Detections over the state's screening level were discovered in three classroom areas during the first round of testing, two more classrooms had high detections just last week.

"We just want to stay here and make this a place great. I grew up here. This is my home," said Dahl, the mother of two young boys.

She has decided to home school her kindergartener and first grader despite declarations Monday by the mayor and superintendent that the buildings were safe.

44 indoor air quality tests all came back clear indicating dangerous vapors below the concrete are not detectable in the air students breathe.

"We're glad to hear that we have good results and that our schools are safe," said Mayor Steve Barnett during a morning news conference with reporters.

"I feel comfortable telling you it's a safe place," echoed Dr. David Clendening, who said attendance by both students and staff was good on the first day back.

Dahl told 13 Investigates she believes the indoor air quality results, but doesn't believe that one tests provides enough information.

"I think there's got to be a lot more testing with more data to be able to say whether or not for certain that it's safe for them to go back." she told 13 Investigates.

Her boys classrooms are right next to each other.

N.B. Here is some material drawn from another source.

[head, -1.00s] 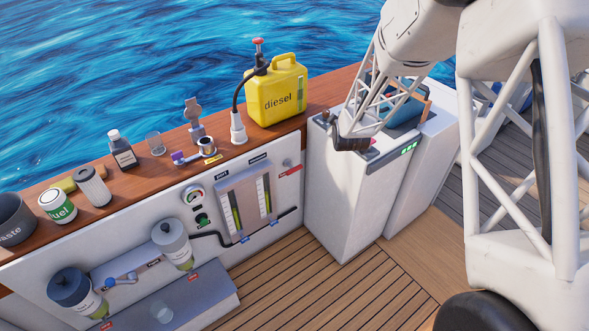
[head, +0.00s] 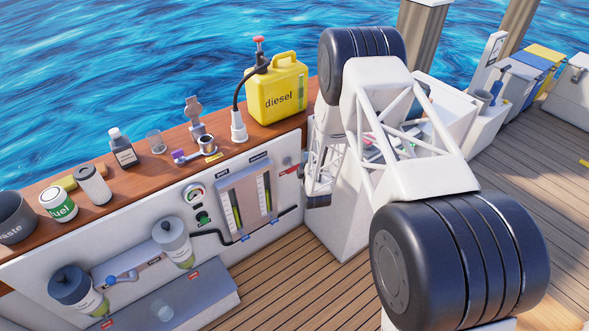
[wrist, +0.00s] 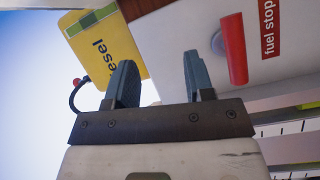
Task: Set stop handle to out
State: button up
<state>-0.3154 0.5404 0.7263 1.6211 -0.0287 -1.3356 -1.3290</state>
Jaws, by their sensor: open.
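The stop handle (wrist: 233,48) is a red bar on a round grey base, on the pale panel in the wrist view. A red "fuel stop" label (wrist: 269,28) sits to its right. My gripper (wrist: 158,72) is open and empty, its two grey fingers pointing toward the panel. The handle lies to the right of the right finger, apart from it and not between the fingers. In the head view, a small red patch (head: 289,170) marks the stop handle area at the panel's right end; handle and label are too small to separate there. My arm hides the fingers in that view.
The yellow diesel can (head: 276,95) stands on the wooden ledge above the panel; it also shows behind the left finger in the wrist view (wrist: 103,45). Gauge tubes (head: 250,203) are left of the handle. A white cabinet (head: 340,235) stands close to the right.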

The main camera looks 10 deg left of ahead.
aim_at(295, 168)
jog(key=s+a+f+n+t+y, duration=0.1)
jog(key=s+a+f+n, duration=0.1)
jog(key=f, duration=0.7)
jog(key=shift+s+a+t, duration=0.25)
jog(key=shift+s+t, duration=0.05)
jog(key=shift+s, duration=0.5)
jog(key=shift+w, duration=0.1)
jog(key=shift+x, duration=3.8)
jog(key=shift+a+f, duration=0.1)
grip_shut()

Initial sub slab testing showed one of the classrooms 12 times over the safe screening level. It was the highest detection recorded.

"It was alarming because we know that this contamination issue has been going on for a while and at this point I think most people don't care whose fault it is, we just want our city to be safe," she explained.

Superintendent Clendening says the district will install a sub slab depressurization unit to address TCE under the floors.

"Our goal is to get it as soon as we can and continue to move forward. We're going to be preemptive, we're going to continue to provide a safe and secure learning environment," he promised.

The city of Franklin is also testing sewers near the old Houghland Tomato cannery site as it searches for a source of the contamination. So far, no results are available due to recent heavy rain.

Mayor Barnett, who previously downplayed the amount of contamination near the old Amphenol site near the schools now believes the plume of TCE contamination is unknown.

"We're not ready to say we're done. We're not done. We not going to be done until we're safe and we've proven that we're safe," the mayor told 13 Investigates.

Dahl and other Franklin residents now want more of a say in what happens next. They're part of Hoosier Action, a growing non-partisan community group now emerging.

"I love Franklin and a lot of us love Franklin. And it's been rough because a lot of people are upset and angry and we have a beautiful town and beautiful people. And we want to grow," said Dahl passionately.

School leaders met separately with parents from both schools Monday night. For now the superintendent is asking them for two things: calm and trust.

The school corporation plans to conduct one more round of air and sub slab testing before the end of school year.